Who knew that sea horses reside in the Chesapeake Bay, that clams get all the nutrients they need just from the water in which they live, or that it is possible to rebuild an island? We learned this and more in our day at Poplar Island on July 22nd. As Latter Day Saints, we throw around the term "restoration" quite a bit. But what does it really mean? Well, in the instance of this small Chesapeake Bay island, it is setting to right the environmental wrongs of the past couple of centuries.

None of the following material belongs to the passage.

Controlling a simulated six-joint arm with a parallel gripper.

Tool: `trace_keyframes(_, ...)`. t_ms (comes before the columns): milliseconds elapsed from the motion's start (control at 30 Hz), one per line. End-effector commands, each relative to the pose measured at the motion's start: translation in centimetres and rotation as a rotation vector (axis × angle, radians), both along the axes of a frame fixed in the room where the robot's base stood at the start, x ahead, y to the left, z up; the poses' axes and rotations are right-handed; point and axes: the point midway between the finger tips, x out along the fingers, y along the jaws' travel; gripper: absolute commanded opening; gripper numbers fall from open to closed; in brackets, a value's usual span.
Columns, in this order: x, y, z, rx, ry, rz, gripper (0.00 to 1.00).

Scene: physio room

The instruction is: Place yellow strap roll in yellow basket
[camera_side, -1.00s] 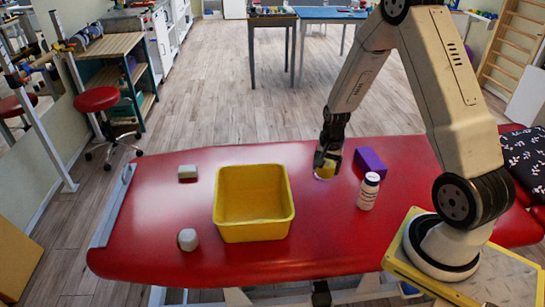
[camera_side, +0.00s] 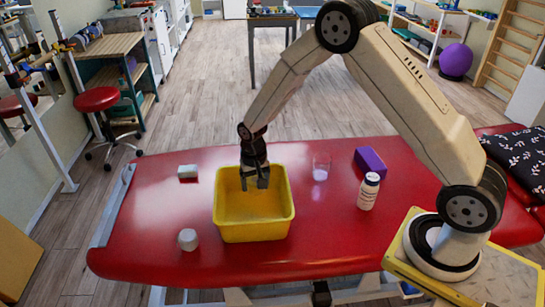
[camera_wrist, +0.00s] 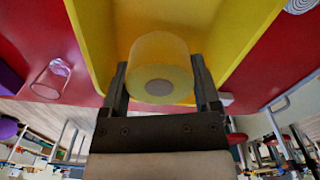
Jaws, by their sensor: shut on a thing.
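The yellow strap roll (camera_wrist: 160,60) is between the two fingers of my gripper (camera_wrist: 160,85) in the wrist view. My gripper is shut on it. In the side view my gripper (camera_side: 256,180) is over the yellow basket (camera_side: 253,232), near its back rim, pointing down. The roll is hard to make out there against the yellow basket. The basket stands on the red treatment table, and its yellow walls (camera_wrist: 238,40) also show around the roll in the wrist view. No other thing shows in the basket.
On the red table (camera_side: 330,230) stand a clear glass (camera_side: 321,169), a purple block (camera_side: 370,162) and a white bottle (camera_side: 368,192), right of the basket.

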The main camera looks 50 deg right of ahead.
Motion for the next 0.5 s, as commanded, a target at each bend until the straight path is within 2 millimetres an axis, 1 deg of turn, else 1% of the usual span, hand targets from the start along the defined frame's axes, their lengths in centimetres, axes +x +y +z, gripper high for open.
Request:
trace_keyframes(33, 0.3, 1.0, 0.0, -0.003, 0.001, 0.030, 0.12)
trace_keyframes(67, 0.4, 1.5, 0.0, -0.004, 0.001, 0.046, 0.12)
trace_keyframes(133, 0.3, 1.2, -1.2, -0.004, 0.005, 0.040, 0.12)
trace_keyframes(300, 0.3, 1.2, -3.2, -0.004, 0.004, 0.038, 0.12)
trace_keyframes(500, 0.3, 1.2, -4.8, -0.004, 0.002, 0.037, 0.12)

Back in the day, Poplar Island was somewhere around 1100 acres. But settlers in the 1800s cut down all the trees (started a black cat farm too, but that's another story). Without roots to hold soil in place, the island washed away to a mere 5 acres (or was it 3?) in the 1990s. Enter environmental groups and the Army Corps of Engineers. Drawing on new scientific and engineering knowhow, people are using dredge soil from the bottom of the Chesapeake to create what will eventually be a multi-eco system nature preserve for the many wild creatures that inhabit the region. Our tour guides showed us how the project is unfolding in stages, recreating wetlands that include hand planted grasses, as well as forests. They also assured me that the funds to make it happen are already locked up. When the workers pack up and leave, even the roads will be seeded.
Aside from the audacity of the project, probably the thing that I found most heartening was its gaze to the future. This is restoration, but not really for us. The end date is so far out, that Poplar Island is a gift to our children, and hopefully our grandchildren. Tours have to be booked way in advance, but if you haven't been, it's worth your time.